**YOUR OBJECTIVE:** Copy whichever lines contain the string "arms".

-------- EXERCISE INPUTS --------

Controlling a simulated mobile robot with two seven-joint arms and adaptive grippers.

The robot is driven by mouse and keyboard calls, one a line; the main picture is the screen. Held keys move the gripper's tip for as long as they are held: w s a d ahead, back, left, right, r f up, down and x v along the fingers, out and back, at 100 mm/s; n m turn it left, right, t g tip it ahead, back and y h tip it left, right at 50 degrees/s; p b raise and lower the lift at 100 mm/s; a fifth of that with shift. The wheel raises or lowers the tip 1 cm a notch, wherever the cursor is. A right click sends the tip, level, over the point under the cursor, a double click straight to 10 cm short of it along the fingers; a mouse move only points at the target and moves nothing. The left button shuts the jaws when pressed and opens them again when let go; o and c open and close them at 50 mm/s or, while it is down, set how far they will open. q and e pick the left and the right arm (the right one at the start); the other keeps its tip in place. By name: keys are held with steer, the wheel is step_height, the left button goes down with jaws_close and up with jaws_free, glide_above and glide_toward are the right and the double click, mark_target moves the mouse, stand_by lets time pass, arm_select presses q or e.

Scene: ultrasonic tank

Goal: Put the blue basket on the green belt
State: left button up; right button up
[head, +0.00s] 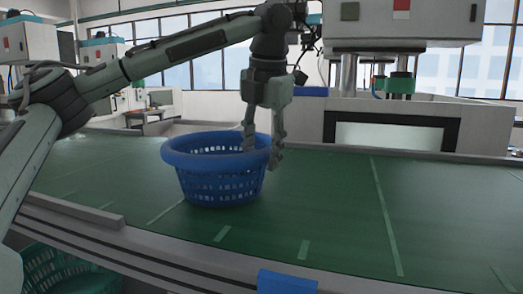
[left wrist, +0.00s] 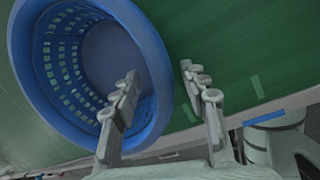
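The blue basket (head: 222,185) stands upright on the green belt (head: 330,200), left of the middle of the head view. My left gripper (head: 263,157) reaches down at the basket's right side, with one finger inside the rim and the other outside. In the left wrist view the fingers of my left gripper (left wrist: 158,75) are spread apart. The basket (left wrist: 28,62) fills the upper left there, and green belt (left wrist: 235,50) shows between its rim and the outer finger. My left gripper is open. My right gripper is not in view.
A metal rail (head: 130,237) runs along the belt's front edge, with a blue piece (head: 287,281) on it. A green basket (head: 65,272) sits below at the lower left. A machine head (head: 400,25) hangs over the far side. The belt's right part is clear.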

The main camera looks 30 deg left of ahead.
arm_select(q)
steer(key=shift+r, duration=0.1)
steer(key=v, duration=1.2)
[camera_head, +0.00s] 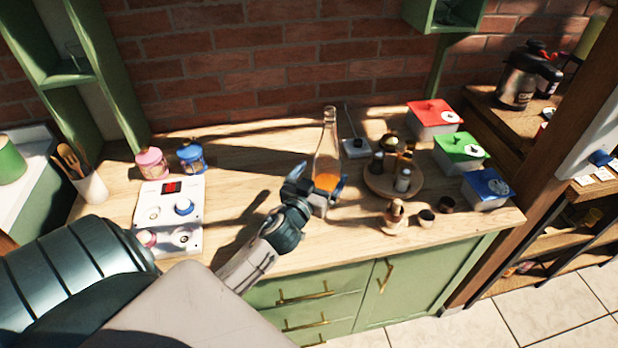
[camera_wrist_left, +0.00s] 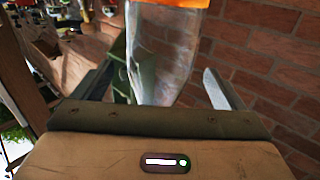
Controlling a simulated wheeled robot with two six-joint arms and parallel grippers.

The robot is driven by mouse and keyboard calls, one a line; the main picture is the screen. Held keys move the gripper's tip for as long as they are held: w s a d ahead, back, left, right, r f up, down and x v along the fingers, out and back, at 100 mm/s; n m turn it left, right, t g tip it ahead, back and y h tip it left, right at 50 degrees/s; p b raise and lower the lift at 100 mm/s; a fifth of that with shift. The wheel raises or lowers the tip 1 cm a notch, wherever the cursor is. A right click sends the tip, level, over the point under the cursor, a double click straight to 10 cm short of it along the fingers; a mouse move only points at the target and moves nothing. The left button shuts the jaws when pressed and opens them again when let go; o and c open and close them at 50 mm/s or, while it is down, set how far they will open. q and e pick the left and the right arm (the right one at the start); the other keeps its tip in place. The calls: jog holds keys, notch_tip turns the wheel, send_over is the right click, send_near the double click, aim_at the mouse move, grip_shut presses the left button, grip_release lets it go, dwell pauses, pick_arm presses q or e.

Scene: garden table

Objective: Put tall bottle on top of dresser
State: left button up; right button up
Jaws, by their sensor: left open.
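The tall bottle (camera_head: 328,148) is clear glass with a long neck and an orange band low on its body. It looks upright over the wooden top (camera_head: 240,145) of the green dresser (camera_head: 345,300). My left gripper (camera_head: 317,184) is open, with a finger on each side of the bottle's lower part. In the left wrist view the bottle (camera_wrist_left: 165,50) is between the two spread fingers, with a gap visible at the right finger. The gripper hides the bottle's base, so I cannot tell whether it touches the wood. My right gripper is not in view.
Right of the bottle are a round tray (camera_head: 378,190) with small jars, and red (camera_head: 433,120), green (camera_head: 460,153) and blue (camera_head: 487,190) lidded boxes. Left are a white panel (camera_head: 168,205), a pink jar (camera_head: 151,162) and a blue jar (camera_head: 191,157). A brick wall (camera_head: 260,60) stands behind.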

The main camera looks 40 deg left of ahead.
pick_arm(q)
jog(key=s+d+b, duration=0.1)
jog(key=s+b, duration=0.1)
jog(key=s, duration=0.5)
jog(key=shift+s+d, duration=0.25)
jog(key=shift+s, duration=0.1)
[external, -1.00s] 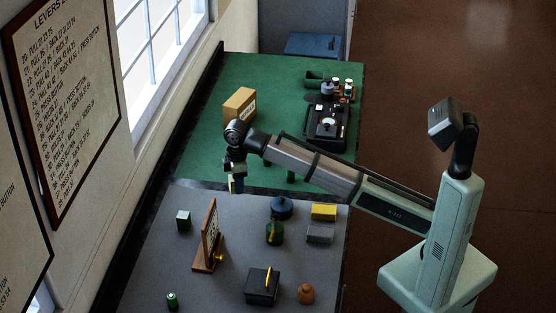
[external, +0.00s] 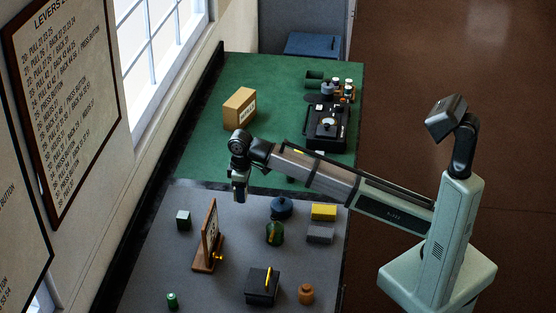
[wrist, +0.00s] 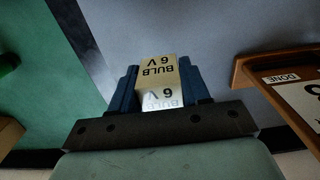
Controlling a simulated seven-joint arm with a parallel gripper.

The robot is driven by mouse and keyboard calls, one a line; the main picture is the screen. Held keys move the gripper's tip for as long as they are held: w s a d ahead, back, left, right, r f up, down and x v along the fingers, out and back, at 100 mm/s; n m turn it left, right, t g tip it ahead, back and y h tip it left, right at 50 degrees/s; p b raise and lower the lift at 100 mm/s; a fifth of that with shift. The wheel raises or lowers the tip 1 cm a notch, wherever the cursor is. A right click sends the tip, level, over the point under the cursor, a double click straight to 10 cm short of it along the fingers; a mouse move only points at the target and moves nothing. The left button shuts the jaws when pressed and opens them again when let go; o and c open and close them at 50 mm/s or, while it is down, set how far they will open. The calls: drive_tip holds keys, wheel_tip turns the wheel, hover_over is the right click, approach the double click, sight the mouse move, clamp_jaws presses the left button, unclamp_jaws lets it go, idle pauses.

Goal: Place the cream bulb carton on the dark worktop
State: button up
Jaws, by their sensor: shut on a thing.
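The cream bulb carton (wrist: 158,75), printed "BULB 6 V", is between the two blue fingers of my gripper (wrist: 160,88) in the wrist view. My gripper is shut on it. In the external view my gripper (external: 239,196) points down near the edge where the green surface meets the dark grey worktop (external: 170,260). The carton is hidden or too small to make out there. In the wrist view the grey worktop (wrist: 210,40) lies beyond the carton, with the green surface (wrist: 40,60) at left.
A wooden sign stand (external: 208,240) stands close to my gripper. A green-grey cube (external: 183,220), a blue round pot (external: 281,208), a green bottle (external: 274,233), a yellow block (external: 323,212) and a black lever box (external: 262,286) stand around. Grey worktop between cube and pot is clear.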

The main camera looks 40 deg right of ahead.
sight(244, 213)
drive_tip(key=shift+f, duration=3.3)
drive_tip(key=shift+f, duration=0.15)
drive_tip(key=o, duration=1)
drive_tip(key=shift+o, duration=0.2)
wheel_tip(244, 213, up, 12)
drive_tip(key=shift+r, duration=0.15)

--------

**CORRECT RESPONSE:**
Controlling a simulated mobile robot with two seven-joint arms and adaptive grippers.
Controlling a simulated wheeled robot with two six-joint arms and parallel grippers.

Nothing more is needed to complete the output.